Dieser GAT-Artikel war übrigens Teil einer ganzen Serie: W:A:B: (Wohnbau:Alternative:Baugruppen) nannte sich das über zwei Jahre dauernde Projekt der engagierten Grazer ArchitektInnen Elisabeth Anderl, Jasmin Leb-Idris und Karin Wallmüller, die als ARGE das eigeninitiierte, selbstbestimmte Bauen erforschten und städtebauliche Instrumente zur Unterstützung von Initiativen sowie die Verbesserung von Rahmenbedingungen einforderten.
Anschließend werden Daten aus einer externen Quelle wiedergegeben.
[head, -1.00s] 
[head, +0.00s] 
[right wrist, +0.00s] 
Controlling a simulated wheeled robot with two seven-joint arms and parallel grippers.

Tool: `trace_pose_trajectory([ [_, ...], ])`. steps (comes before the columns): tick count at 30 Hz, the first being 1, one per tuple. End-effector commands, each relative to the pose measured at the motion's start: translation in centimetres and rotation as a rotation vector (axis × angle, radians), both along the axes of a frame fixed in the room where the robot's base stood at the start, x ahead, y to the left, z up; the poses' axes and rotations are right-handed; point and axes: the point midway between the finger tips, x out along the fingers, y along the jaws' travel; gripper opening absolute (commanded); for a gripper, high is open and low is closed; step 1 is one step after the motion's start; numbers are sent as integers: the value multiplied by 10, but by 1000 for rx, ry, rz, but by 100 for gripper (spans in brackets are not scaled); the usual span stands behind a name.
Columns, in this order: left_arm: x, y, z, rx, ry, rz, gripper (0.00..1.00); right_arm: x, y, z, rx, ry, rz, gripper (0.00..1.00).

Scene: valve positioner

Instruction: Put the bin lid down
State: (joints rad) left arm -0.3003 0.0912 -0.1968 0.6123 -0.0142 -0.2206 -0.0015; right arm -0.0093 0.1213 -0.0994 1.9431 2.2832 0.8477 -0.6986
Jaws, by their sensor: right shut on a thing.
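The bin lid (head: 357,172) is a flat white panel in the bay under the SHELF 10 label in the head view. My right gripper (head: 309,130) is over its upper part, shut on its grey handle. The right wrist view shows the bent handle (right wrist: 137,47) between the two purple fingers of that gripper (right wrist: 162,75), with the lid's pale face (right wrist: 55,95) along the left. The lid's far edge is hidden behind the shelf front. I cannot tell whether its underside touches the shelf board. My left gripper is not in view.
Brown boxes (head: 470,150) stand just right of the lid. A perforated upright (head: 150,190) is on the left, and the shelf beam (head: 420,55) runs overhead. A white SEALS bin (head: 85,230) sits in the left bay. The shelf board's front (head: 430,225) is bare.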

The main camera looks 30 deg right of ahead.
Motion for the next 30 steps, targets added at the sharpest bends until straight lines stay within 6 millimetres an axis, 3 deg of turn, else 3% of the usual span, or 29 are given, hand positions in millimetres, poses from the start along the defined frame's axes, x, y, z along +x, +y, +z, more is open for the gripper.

Bis 2021 hat es gedauert, dass Baugruppen auch in den „Genuss“ einer Förderung seitens des Landes kommen konnten – also bis zu einer Zeit, wo die Auflagen, die für eine solche Förderung zu erfüllen waren, das freifinanzierte Bauen aufgrund des niedrigen Kredit-Zinssatzes immer interessanter machte.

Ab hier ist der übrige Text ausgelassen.